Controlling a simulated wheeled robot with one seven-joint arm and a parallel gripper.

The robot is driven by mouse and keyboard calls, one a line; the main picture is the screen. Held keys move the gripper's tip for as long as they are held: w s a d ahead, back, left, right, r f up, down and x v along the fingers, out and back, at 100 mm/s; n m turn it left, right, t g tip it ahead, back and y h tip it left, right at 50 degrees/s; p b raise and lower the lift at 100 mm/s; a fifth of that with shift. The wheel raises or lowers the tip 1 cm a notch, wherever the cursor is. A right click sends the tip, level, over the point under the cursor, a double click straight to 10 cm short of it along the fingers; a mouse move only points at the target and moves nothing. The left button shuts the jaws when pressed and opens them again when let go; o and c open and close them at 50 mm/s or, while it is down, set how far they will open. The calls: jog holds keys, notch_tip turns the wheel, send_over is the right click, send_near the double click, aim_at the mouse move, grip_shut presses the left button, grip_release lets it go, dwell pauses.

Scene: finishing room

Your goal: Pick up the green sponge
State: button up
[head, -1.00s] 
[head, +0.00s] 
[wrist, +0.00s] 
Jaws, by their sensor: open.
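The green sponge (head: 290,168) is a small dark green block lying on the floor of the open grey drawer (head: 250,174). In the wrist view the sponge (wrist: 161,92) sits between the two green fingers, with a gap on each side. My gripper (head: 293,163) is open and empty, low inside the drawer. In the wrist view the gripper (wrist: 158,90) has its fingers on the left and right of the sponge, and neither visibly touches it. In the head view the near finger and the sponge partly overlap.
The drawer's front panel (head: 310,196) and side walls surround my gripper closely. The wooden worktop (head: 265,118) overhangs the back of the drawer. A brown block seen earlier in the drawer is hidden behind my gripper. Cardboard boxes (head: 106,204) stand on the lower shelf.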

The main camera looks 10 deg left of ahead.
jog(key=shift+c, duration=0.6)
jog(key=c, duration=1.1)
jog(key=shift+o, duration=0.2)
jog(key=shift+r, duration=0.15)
-- -- --
REQUIREMENTS
Make an exact copy of the data above.

RESULT OF THIS EXERCISE
Controlling a simulated wheeled robot with one seven-joint arm and a parallel gripper.

The robot is driven by mouse and keyboard calls, one a line; the main picture is the screen. Held keys move the gripper's tip for as long as they are held: w s a d ahead, back, left, right, r f up, down and x v along the fingers, out and back, at 100 mm/s; n m turn it left, right, t g tip it ahead, back and y h tip it left, right at 50 degrees/s; p b raise and lower the lift at 100 mm/s; a fifth of that with shift. The wheel raises or lowers the tip 1 cm a notch, wherever the cursor is. A right click sends the tip, level, over the point under the cursor, a double click straight to 10 cm short of it along the fingers; a mouse move only points at the target and moves nothing. The left button shuts the jaws when pressed and opens them again when let go; o and c open and close them at 50 mm/s or, while it is down, set how far they will open. The calls: jog holds keys, notch_tip turns the wheel, send_over is the right click, send_near the double click, aim_at the mouse move, grip_shut presses the left button, grip_release lets it go, dwell pauses.

Scene: finishing room

Your goal: Pick up the green sponge
State: button up
[head, -1.00s] 
[head, +0.00s] 
[wrist, +0.00s] 
Jaws, by their sensor: open.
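The green sponge (head: 290,168) is a small dark green block lying on the floor of the open grey drawer (head: 250,174). In the wrist view the sponge (wrist: 161,92) sits between the two green fingers, with a gap on each side. My gripper (head: 293,163) is open and empty, low inside the drawer. In the wrist view the gripper (wrist: 158,90) has its fingers on the left and right of the sponge, and neither visibly touches it. In the head view the near finger and the sponge partly overlap.
The drawer's front panel (head: 310,196) and side walls surround my gripper closely. The wooden worktop (head: 265,118) overhangs the back of the drawer. A brown block seen earlier in the drawer is hidden behind my gripper. Cardboard boxes (head: 106,204) stand on the lower shelf.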

The main camera looks 10 deg left of ahead.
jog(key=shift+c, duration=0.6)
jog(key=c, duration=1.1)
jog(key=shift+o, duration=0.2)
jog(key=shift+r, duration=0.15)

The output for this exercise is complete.